Women’s participation
The equal and full
participation of women in all efforts to create international peace and
security, and the protection and respect for their human rights, are imperative
to prevent or resolve conflicts and build lasting peace. The exclusion of women
and the lack of gender analysis lead to a failure to adequately address the
full drivers of conflict, threatening the sustainability of agreements and
forcing women to have to fight even harder for representation and justice.
We call on Member States and
the UN to: establish formal consultative forums with civil society and
incentives for parties in all conflicts to include women and gender experts in
all negotiation teams; fund the attendance of women civil society at
international and regional peace and security meetings including donor
conferences; and increase the recruitment, retention, and
professionalization of women across all justice and security sectors.
National and regional
implementation
The WPS agenda requires full
integration within the governing structures and programs of all Member States
and regional bodies. This necessitates a commitment to the development,
implementation, and review of existing national and regional gender strategies
including National Action Plans (NAPs) and Regional Action Plans (RAPs). Such
strategies should: increase coordination and mobilization of
inter-agency decision makers and resources; institutionalize a civil
society engagement process; include the development of strong,
results-based monitoring and evaluation mechanisms with clear indicators and
timeframes; dedicate specific funding for implementation; comply with
international human rights and humanitarian law standards; and commit to
gender sensitive laws, policies, practices and institutions. Member States are
also encouraged to hold WPS parliamentary debates before the 1325 High Level
Review that demonstrate cross-party support for the agenda, provide an update
on gender strategies and commit to regular engagement with civil society.
Delivering funding
Increased political support
must be matched with greater and more sustained funding for the WPS agenda.
Women must have equal access to direct funding as well to resource allocation
in decision-making processes.
Member States must: pledge multi-year
large-scale financial support for WPS including programs and for civil society
organizations at national, provincial and local levels; ensure core
funding within the UN for gender and WPS experts in missions and UN
Headquarters (UNHQ); and reduce military spending and redirect this
expenditure as called for in the Beijing Platform for Action, which links
gender equality and the call for the control of excessive arms spending.
Implementing the prevention
pillar
Conflict prevention lies at the
core of the WPS agenda, yet too often is not considered with the same level of
urgency as conflict resolution and post-conflict rebuilding. The full
implementation of SCR 1325 and subsequent WPS resolutions, the promotion of the
Beijing Platform for Action, and adherence to the Convention on the Elimination
of All Forms of Discrimination against Women (CEDAW) and other international
human rights standards provide the roadmap for the prevention of armed conflict
and the integration of gender equality across all peace and security efforts.

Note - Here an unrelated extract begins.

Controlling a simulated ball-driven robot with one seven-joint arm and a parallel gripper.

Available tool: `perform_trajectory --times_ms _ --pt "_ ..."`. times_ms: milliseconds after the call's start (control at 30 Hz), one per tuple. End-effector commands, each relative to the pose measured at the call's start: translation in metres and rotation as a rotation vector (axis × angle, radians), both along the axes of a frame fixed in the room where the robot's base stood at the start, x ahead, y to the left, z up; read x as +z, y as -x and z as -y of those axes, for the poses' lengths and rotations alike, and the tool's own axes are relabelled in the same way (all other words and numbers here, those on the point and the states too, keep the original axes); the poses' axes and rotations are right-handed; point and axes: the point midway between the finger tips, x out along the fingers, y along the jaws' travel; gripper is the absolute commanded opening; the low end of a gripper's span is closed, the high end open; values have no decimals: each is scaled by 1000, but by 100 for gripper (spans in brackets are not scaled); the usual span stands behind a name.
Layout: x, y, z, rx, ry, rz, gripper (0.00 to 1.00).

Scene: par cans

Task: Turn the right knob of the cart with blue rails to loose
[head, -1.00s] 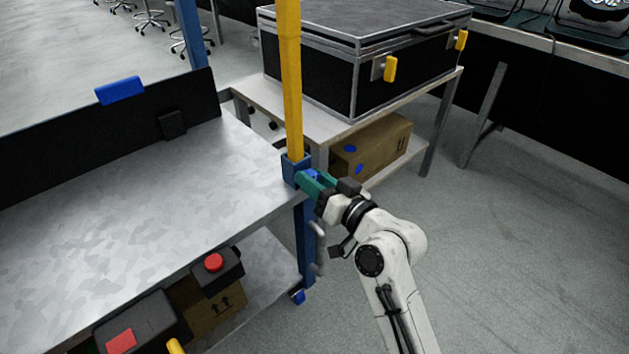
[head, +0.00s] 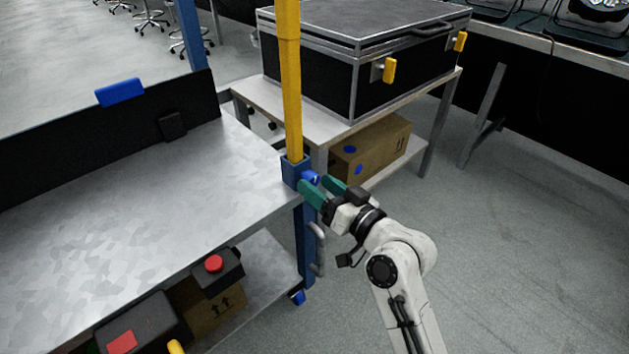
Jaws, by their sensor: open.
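The cart has a grey metal top (head: 190,190) and blue corner posts, with a blue rail post (head: 308,245) at its right corner. A yellow upright (head: 290,85) stands in the blue socket (head: 294,171) on that corner. A small round blue knob (head: 312,177) sticks out on the right side of the socket. My gripper (head: 315,183) has teal fingers, open and empty, just to the lower right of the knob. The tips are close to the knob; I cannot tell whether they touch it. The knob's angle is too small to read.
A black flight case (head: 365,60) with yellow latches stands on a table behind, with a cardboard box (head: 370,150) below. A grey handle (head: 317,248) hangs by the post. Floor (head: 520,240) to the right is clear.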

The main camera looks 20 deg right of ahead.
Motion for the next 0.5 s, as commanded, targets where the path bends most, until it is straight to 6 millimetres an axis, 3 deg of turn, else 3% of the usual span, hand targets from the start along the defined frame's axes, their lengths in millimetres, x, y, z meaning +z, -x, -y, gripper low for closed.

Member States and the UN must: address
the root causes of violence; promote gender equality and invest in
women’s human rights, economic empowerment, education and civil society; call
on States to stop exporting arms where there is a substantial risk they
will be used to commit serious violations of human rights; ratify and implement
the Arms Trade Treaty (ATT) and CEDAW without reservations; support women’s
leadership as well as women’s voices and perspectives in efforts to combat,
reduce and prevent terrorism and violent extremism; and ensure WPS
recommendations are integrated into all multilateral review processes including
the Peace Operations Review, Review of the Peacebuilding Architecture, World
Humanitarian Summit, Third International Conference on Financing for
Development, and the post-2015 development agenda, including the sustainable
development goals.
Ensuring accountability
Accountability must be insisted
upon for atrocities and human rights violations including for sexual and
gender-based violence and civilian casualties committed by all non-state armed
groups, security forces including UN mandated troops, and contractors. Sexual
exploitation and abuse (SEA) must be urgently tackled as the perpetrators often
enjoy complete immunity.
Member States and the UN must: ensure
all investigations and prosecutions are survivor centered and conducted in
accordance with international standards; mandate pre-deployment training
and vetting of all personnel; and recruit and train all Women
Protection Advisors (WPA), prioritizing the recruitment of WPAs with previous
experience in gender-based violence response.
Leading by example
The highest echelons of UN
leadership, within the Secretariat, specialized agencies, programs and funds,
as well as peacekeeping and political missions, must be directly responsible
and accountable to ensure more consistent and systematic attention, action and
follow-up on WPS. In order to advance these efforts, Member States and the
entire UN system must support a strong UN structure to deliver on WPS
over the next decade with gender expertise built into operational and
policy-making entities, field missions, inter-agency initiatives and groups,
and in technical expert rosters.
These actors must also ensure
those entrusted with the office of Secretary-General, as well as all
members of the Senior Management Group, Special envoys and representatives, and
Senior Mediators have a responsibility in their respective fields to advance a
gender perspective and women’s participation.
It is equally important that
the Security Council, as the UN body responsible for maintaining international
peace and security, leads by example and address its current lack of
consistency in implementing the WPS agenda. The Security Council must: ensure
WPS is considered as a cross-cutting issue across all of its work by
including specific provisions related to women’s rights and women’s
participation in all mandates and requesting information and recommendations on
issues related to WPS from missions in reports and briefings; call for
gender-sensitive conflict analyses, which identify not only the differentiated
impact of conflict on women, girls, men and boys, but also barriers to women’s participation
in political, electoral and transitional justice processes, security sectors,
and disarmament, demobilization and reintegration, to be at the basis of
planning and reporting in all missions both internally and externally; and institutionalize
briefings by civil society, the Executive Director of UN Women and the
Special Representative of the Secretary-General on Sexual Violence in Conflict
during meetings on both country-specific and thematic agenda items.
In October, we expect more than
a ceremony. We need real action, political will and follow through.